A The oceans of Earth cover more than 70 percent of the planet’s surface, yet, until quite recently, we knew less about their depths than we did about the surface of the Moon. Distant as it is, the Moon has been far more accessible to study because astronomers long have been able to look at its surface, first with the naked eye and then with the telescope-both instruments that focus light. And, with telescopes tuned to different wavelengths of light, modem astronomers can not only analyze Earth’s atmosphere, but also determine the temperature and composition of the Sun or other stars many hundreds of light-years away. Until the twentieth century, however, no analogous instruments were available for the study of Earth’s oceans: Light, which can travel trillions of miles through the vast vacuum of space, cannot penetrate very far in seawater.

B Curious investigators long have been fascinated by sound and the way it travels in water. As early as 1490, Leonardo da Vinci observed: “If you cause your ship to stop and place the head of a long tube in the water and place the outer extremity to your ear, you will hear ships at a great distance from you.” In 1687, the first mathematical theory of sound propagation was published by Sir Isaac Newton in his Philosophiae Naturalis Principia Mathematica, Investigators were measuring the speed of sound in air beginning in the mid seventeenth century, but it was not until 1826 that Daniel Colladon, a Swiss physicist, and Charles Sturm, a French mathematician, accurately measured its speed in water. Using a long tube to listen underwater (as da Vinci had suggested), they recorded how fast the sound of a submerged bell traveled across Lake Geneva. Their result-1,435 meters (1,569 yards) per second in water of 1.8 degrees Celsius (35 degrees Fahrenheit)- was only 3 meters per second off from the speed accepted today. What these investigators demonstrated was that water – whether fresh or salt- is an excellent medium for sound, transmitting it almost five times faster than its speed in air

C In 1877 and 1878，the British scientist John William Strutt, third Baron Rayleigh, published his two-volume seminal work, The Theory of Sound, often regarded as marking the beginning of the modem study of acoustics. The recipient of the Nobel Prize for Physics in 1904 for his successful isolation of the element argon, Lord Rayleigh made key discoveries in the fields of acoustics and optics that are critical to the theory of wave propagation in fluids. Among other things, Lord Rayleigh was the first to describe a sound wave as a mathematical equation (the basis of all theoretical work on acoustics) and the first to describe how small particles in the atmosphere scatter certain wavelengths of sunlight, a principle that also applies to the behavior of sound waves in water.
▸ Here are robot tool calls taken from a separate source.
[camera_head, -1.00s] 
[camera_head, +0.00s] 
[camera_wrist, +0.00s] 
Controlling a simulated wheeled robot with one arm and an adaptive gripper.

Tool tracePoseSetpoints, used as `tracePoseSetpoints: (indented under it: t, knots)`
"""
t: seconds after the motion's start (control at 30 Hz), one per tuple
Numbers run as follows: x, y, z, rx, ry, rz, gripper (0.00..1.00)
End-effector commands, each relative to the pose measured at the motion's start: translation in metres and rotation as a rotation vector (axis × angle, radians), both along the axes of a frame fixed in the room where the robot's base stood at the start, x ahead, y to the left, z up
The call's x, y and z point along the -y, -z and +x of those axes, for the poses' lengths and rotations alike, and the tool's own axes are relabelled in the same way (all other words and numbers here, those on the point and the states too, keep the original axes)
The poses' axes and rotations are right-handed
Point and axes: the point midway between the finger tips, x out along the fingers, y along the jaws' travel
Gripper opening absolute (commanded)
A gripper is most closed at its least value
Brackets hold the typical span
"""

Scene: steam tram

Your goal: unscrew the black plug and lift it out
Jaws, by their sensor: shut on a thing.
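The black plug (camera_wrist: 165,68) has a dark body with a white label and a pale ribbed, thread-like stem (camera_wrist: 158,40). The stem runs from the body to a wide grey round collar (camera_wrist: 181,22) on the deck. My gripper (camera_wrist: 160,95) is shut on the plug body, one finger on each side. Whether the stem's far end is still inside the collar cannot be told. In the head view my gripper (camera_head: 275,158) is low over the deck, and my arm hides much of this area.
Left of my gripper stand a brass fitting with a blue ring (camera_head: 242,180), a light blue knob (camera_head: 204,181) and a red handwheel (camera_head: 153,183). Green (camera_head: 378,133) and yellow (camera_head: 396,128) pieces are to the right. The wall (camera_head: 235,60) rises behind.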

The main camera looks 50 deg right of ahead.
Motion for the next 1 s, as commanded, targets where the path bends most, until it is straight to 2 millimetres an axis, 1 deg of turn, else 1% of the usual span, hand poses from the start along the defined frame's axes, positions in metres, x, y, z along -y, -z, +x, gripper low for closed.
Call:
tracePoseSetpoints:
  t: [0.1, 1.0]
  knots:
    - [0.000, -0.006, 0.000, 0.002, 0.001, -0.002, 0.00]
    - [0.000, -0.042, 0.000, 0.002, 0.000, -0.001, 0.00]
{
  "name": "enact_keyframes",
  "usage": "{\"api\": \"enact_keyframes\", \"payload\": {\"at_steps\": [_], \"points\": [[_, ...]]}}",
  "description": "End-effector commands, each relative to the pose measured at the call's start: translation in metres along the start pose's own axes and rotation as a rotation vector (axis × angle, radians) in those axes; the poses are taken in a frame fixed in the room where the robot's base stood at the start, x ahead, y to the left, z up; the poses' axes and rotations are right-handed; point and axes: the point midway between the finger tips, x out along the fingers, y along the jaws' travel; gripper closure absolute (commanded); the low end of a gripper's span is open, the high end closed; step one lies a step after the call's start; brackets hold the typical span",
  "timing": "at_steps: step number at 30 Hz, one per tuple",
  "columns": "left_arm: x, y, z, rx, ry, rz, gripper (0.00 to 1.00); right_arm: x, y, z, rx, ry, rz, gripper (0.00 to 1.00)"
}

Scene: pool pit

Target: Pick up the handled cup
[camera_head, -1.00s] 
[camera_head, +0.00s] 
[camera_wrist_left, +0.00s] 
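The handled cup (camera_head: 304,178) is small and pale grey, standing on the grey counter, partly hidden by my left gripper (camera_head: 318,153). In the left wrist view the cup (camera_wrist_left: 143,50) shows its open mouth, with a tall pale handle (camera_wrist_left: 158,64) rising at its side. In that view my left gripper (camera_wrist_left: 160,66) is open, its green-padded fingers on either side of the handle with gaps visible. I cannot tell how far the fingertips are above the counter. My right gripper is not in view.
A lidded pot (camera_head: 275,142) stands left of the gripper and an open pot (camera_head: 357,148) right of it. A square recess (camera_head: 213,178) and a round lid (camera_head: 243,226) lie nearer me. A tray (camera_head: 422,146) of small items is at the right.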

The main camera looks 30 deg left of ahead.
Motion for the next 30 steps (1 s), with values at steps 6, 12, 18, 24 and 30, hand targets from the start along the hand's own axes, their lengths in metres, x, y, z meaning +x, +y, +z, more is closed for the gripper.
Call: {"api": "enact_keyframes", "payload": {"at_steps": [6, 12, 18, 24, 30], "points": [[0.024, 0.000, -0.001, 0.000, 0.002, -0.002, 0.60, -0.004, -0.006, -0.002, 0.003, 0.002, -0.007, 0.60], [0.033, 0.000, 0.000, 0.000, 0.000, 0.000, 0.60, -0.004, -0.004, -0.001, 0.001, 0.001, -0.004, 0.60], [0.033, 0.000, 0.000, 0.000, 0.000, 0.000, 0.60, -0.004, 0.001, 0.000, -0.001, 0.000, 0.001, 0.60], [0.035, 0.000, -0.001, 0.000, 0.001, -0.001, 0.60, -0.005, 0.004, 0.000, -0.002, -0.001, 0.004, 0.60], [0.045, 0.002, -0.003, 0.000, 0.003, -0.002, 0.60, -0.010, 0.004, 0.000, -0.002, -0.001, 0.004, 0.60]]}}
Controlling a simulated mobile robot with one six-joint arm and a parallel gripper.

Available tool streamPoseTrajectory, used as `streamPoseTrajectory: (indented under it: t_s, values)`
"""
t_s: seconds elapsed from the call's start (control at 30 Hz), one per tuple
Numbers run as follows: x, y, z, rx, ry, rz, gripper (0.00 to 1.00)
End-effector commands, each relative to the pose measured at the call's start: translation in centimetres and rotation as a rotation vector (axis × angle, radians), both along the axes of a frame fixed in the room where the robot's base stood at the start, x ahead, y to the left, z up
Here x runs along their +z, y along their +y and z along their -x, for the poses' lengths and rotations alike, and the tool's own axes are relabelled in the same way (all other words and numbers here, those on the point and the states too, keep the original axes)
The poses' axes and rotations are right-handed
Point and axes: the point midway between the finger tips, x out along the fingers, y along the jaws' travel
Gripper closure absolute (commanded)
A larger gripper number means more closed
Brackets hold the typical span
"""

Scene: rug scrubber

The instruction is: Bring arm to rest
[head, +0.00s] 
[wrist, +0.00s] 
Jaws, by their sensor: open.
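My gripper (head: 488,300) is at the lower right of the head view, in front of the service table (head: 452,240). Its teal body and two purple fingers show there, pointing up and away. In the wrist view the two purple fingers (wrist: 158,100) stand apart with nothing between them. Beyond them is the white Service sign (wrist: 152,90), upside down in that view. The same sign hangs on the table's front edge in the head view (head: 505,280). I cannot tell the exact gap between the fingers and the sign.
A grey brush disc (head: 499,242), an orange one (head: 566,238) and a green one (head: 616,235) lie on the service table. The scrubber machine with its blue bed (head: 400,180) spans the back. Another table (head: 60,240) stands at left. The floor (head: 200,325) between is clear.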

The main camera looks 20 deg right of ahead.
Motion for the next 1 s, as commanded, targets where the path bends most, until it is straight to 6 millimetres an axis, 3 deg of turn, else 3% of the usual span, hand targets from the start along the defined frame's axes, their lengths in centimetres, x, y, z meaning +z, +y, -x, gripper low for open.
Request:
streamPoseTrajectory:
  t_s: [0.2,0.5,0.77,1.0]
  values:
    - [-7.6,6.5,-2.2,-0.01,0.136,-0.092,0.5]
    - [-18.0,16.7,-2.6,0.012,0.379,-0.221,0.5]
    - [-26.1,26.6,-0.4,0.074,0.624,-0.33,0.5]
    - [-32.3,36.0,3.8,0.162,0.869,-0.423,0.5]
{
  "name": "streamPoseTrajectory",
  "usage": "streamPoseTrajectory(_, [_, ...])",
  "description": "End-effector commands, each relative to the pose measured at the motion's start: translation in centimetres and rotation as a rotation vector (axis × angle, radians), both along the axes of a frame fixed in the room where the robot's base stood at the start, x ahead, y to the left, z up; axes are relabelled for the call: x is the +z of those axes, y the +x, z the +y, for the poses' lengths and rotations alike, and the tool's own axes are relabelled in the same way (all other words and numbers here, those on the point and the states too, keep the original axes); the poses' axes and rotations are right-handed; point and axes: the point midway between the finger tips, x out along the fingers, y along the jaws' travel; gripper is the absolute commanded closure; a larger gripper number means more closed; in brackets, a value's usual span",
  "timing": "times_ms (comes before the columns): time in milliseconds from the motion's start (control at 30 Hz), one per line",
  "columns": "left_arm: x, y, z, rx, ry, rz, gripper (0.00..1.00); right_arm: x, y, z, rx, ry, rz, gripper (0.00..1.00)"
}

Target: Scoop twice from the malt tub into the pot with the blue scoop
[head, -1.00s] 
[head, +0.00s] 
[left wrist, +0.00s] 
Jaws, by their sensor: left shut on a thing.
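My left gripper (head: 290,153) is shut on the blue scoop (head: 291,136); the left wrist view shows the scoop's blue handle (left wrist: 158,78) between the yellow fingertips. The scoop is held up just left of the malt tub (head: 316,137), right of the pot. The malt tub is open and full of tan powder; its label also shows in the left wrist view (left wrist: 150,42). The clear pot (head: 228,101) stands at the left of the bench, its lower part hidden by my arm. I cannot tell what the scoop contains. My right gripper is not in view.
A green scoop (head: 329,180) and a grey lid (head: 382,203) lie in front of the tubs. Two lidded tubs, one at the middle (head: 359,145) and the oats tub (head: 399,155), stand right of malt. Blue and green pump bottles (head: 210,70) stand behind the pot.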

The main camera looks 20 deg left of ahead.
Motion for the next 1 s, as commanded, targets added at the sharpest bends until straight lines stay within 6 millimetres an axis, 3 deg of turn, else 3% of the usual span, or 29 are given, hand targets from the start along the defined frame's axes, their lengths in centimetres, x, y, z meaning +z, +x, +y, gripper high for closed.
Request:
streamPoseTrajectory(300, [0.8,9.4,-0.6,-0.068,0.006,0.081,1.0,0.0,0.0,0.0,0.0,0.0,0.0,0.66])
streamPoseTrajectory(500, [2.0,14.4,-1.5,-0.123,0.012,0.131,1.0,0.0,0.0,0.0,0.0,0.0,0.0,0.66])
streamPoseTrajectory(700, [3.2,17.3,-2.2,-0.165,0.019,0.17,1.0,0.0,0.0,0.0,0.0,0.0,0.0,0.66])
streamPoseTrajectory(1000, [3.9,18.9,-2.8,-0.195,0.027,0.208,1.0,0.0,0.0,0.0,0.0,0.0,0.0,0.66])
D A number of factors influence how far sound travels underwater and how long it lasts. For one, particles in seawater can reflect, scatter, and absorb certain frequencies of sound – just as certain wavelengths of light may be reflected, scattered, and absorbed by specific types of particles in the atmosphere. Seawater absorbs 30 times the amount of sound absorbed by distilled water, with specific chemicals (such as magnesium sulfate and boric acid) damping out certain frequencies of sound. Researchers also learned that low frequency sounds, whose long wavelengths generally pass over tiny particles, tend to travel farther without loss through absorption or scattering. Further work on the effects of salinity, temperature, and pressure on the speed of sound has yielded fascinating insights into the structure of the ocean. Speaking generally, the ocean is divided into horizontal layers in which sound speed is influenced more greatly by temperature in the upper regions and by pressure in the lower depths. At the surface is a sun-warmed upper layer, the actual temperature and thickness of which varies with the season. At mid-latitudes, this layer tends to be isothermal, that is， the temperature tends to be uniform throughout the layer because the water is well mixed by the action of waves, winds, and convection currents; a sound signal moving down through this layer tends to travel at an almost constant speed. Next comes a transitional layer called the thermocline, in which temperature drops steadily with depth; as temperature falls, so does the speed of sound.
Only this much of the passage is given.